Task prompt — From the listing below, copy only the lines from the line that contains "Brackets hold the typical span" to the line that contains "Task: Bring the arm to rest", counting those two lines as part of the copy.

------ Input data ------

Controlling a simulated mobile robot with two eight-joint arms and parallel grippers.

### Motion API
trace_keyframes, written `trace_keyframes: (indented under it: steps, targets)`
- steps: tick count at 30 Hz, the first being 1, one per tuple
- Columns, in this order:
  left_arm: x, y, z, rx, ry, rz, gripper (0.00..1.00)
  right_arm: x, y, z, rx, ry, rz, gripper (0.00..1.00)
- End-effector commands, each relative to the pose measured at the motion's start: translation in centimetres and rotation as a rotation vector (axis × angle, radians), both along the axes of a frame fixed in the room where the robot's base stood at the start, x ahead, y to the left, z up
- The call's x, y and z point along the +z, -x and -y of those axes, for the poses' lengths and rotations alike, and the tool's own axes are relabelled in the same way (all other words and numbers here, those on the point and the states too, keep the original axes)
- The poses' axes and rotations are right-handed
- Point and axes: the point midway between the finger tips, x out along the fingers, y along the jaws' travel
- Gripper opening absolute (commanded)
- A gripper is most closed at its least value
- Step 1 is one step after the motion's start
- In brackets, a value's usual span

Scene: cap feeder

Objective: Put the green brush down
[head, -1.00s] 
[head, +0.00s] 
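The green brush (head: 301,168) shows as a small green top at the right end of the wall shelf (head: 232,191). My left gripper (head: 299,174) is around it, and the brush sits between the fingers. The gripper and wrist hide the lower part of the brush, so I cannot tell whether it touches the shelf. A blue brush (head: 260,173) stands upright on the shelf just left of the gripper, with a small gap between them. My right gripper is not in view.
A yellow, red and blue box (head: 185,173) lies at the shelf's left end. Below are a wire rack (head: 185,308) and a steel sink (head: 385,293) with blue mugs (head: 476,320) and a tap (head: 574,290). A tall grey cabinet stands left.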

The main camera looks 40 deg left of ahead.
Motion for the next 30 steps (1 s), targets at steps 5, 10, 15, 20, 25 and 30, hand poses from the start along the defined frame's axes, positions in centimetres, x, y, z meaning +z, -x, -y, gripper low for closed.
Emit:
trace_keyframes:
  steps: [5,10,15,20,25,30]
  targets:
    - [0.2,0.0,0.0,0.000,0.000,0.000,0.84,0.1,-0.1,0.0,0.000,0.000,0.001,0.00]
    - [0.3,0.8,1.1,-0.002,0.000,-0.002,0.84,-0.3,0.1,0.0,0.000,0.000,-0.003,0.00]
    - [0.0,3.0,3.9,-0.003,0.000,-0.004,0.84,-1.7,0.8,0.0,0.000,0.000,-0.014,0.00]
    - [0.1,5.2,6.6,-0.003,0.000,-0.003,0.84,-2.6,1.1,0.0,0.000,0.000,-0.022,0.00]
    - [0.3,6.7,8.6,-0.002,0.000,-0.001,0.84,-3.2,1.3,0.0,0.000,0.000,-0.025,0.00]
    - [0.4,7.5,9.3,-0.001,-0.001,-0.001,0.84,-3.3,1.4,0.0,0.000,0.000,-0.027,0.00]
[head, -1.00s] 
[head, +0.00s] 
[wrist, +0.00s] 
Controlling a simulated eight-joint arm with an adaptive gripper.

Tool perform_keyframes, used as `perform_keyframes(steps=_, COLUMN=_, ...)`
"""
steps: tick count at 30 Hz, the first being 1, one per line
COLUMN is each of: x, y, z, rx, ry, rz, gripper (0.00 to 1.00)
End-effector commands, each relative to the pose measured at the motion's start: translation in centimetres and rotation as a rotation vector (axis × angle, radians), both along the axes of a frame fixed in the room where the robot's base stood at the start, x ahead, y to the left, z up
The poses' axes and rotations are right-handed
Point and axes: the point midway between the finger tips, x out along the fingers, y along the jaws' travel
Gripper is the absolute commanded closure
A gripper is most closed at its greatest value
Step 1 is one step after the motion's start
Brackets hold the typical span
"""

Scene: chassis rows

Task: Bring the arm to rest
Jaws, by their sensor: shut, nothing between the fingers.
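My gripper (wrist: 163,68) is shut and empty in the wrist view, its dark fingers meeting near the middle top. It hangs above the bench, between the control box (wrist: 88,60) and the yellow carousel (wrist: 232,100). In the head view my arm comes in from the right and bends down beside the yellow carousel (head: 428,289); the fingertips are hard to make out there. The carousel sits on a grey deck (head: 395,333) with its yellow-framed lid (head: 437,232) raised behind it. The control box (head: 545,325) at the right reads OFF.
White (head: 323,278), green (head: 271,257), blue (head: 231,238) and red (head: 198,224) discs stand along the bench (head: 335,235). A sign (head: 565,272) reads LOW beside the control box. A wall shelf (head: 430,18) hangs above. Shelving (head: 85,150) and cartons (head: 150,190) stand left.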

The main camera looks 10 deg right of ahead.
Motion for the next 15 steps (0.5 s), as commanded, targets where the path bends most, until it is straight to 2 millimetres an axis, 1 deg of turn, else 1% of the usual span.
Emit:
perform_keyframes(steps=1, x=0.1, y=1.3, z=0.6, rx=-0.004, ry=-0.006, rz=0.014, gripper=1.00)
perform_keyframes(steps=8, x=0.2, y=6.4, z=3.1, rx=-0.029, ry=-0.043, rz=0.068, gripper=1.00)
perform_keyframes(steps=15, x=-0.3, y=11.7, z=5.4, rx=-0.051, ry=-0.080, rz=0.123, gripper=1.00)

------

Finished answer —
Brackets hold the typical span
"""

Scene: chassis rows

Task: Bring the arm to rest

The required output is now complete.